Up- & Cross-Selling passiert vorher („Kunden kauften auch…“)
Viele Grüße
Jenni
Als ich noch jung war, glaubte ich, dass ein bestimmter Kleidungsstil mich zu dem Menschen macht, der ich gerade sein wollte. Heute wollte ich diese sein, morgen jene, jeder dieser „Menschen“ brauchte seinen eigenen Style, was zur Folge hatte, dass ich unendlich viel Klamotten besaß und trotzdem immer mehr kaufte – und diese doch nie anzog. Weil ich nunmal ich bin. Diesen Fail habe ich vor vielen Jahren zum Glück erkannt und eingestellt.

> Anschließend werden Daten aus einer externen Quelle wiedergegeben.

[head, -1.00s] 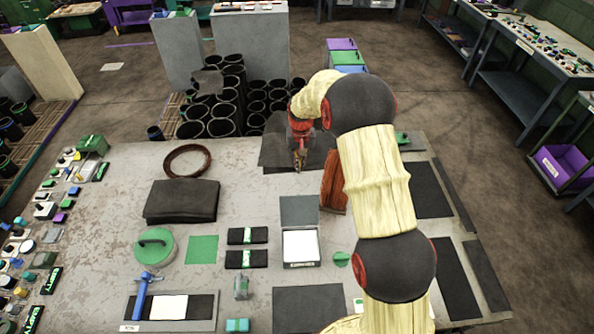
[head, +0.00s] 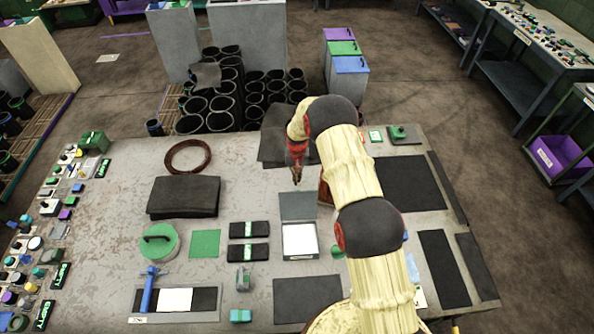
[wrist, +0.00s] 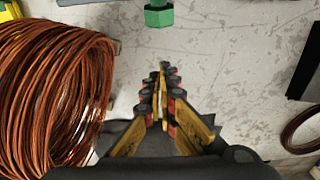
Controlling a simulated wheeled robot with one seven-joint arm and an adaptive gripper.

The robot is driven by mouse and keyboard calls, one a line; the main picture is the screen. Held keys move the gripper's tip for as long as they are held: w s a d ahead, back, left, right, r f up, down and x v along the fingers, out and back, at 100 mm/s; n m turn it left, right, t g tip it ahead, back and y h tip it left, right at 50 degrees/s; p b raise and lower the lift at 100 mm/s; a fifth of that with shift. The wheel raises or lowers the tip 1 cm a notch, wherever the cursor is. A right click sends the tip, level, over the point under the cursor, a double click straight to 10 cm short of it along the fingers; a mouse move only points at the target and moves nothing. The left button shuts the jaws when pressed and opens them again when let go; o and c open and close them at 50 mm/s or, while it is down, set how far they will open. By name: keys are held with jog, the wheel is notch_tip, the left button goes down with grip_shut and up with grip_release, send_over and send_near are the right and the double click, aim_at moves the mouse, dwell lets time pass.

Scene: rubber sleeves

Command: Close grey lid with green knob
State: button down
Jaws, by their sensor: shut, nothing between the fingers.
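The grey lid (head: 298,206) stands open at the far side of a small box (head: 301,256) with a white inside, in the middle of the table. In the wrist view the green knob (wrist: 158,14) shows at the top edge, next to a strip of grey lid. The knob is hidden in the head view. My gripper (head: 297,183) is shut and empty, just beyond the lid's far edge and apart from it. In the wrist view my gripper (wrist: 164,68) points toward the knob, with bare table between them.
A copper wire coil (wrist: 50,95) stands close beside my gripper, mostly hidden by my arm in the head view. A black folded stack (head: 183,195) and a dark ring (head: 188,157) lie to the left. Two black strips (head: 248,229) lie left of the box.

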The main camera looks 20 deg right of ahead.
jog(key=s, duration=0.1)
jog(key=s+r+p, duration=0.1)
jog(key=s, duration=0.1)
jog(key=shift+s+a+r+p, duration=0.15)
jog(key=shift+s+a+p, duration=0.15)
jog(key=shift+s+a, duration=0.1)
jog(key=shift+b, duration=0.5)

Heute geize ich schon fast zuviel mit allen mögichen Dingen. Zum Beispiel mein Ipad, das nutze ich ganz viel. Nach langem Zögern und viel Ärger wegen altersbedingten Funktionsproblemen (software überaltert, technisch war es noch einwandfrei) habe ich mich letztes Jahr für ein neues Ipad entschieden und mich dann gefragt, warum ich das nicht schon viel eher gemacht habe – das Basismodell, welches mir als reines Surfbrett allemal reicht, kostet nur relativ wenig Geld.
Hallo Gabi,
Danke für deinen Kommentar!
Ich musste schmunzeln: Von einem Extrem zum anderen – vielleicht kommst du als nächster Schritt ja in der sprichwörtlichen goldenen Mitte an 🙂
Denn Selbsterkenntnis ist ja immer schon der erste Schritt!
Viel zu viele Klamotten hatte ich früher auch. Heute habe ich immer noch eine Schwäche für Schuhe, aber mich da schon ein bisschen besser im Griff. Ich trag nämlich auch nur einen Bruchteil davon wirklich regelmäßig.